**Problem details:** Check each line of the entries below for the string "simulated" and state how many lines have it, with no other text.
§
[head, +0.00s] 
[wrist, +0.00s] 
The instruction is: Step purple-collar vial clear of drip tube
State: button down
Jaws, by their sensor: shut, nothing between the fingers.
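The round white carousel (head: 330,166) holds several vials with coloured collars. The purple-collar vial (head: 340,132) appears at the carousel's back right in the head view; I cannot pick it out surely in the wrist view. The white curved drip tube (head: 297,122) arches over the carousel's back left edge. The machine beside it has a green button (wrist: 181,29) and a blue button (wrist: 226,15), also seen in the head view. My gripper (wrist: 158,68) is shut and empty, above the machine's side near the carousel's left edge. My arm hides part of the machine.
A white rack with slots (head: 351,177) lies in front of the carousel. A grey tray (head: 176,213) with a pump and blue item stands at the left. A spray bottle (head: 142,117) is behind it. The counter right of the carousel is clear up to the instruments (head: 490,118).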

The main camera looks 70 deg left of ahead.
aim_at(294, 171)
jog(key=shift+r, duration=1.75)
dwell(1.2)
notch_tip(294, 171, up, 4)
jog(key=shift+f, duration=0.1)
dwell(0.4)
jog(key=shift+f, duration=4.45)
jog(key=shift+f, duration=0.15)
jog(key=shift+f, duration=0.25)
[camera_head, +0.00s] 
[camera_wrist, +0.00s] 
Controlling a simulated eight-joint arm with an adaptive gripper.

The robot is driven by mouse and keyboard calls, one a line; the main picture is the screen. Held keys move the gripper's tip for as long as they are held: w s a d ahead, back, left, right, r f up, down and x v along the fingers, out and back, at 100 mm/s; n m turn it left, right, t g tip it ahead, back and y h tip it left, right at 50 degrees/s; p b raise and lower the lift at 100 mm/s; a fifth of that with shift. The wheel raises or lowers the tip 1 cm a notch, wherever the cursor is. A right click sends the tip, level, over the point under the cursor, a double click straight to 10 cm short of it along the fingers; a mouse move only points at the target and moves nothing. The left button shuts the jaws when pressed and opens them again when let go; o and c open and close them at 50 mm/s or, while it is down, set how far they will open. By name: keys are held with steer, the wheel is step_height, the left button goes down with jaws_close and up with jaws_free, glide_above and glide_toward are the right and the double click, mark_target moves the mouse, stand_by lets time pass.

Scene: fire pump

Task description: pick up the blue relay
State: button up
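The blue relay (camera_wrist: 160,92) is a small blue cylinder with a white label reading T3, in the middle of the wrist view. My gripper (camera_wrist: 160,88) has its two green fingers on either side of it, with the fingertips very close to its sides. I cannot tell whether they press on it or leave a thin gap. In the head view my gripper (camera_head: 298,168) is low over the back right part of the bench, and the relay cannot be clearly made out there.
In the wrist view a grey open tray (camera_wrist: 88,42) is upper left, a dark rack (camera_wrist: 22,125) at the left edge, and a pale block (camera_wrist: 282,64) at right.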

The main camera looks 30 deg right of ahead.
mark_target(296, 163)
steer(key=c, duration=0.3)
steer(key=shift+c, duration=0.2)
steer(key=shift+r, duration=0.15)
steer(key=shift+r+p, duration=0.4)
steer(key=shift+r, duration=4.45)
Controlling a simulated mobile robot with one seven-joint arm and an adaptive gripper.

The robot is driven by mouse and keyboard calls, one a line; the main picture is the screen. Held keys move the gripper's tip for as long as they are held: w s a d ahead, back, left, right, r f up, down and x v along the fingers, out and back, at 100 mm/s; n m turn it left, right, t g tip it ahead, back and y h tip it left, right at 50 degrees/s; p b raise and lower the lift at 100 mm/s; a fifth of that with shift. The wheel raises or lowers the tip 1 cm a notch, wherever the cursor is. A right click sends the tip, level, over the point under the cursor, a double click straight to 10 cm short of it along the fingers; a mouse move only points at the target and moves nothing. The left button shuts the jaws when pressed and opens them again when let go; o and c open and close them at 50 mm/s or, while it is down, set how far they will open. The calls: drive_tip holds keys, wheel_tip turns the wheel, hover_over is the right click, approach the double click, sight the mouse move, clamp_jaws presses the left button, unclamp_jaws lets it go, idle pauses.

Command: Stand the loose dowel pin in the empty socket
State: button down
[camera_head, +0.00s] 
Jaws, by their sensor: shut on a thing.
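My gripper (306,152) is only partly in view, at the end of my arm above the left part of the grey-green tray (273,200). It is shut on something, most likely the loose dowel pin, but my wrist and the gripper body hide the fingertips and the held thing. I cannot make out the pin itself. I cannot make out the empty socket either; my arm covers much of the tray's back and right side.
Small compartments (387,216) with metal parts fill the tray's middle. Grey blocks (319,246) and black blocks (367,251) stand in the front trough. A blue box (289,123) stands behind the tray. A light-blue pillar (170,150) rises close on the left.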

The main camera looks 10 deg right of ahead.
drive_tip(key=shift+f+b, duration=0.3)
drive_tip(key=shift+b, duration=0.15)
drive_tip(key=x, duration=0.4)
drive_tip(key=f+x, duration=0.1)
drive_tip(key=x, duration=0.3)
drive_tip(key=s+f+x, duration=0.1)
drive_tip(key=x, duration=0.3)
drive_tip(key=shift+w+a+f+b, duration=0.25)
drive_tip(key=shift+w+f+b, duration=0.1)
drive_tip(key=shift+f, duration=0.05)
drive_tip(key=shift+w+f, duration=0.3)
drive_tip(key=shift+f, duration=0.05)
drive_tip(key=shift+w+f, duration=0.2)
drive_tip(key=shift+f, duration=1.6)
§
**Complete answer:** 2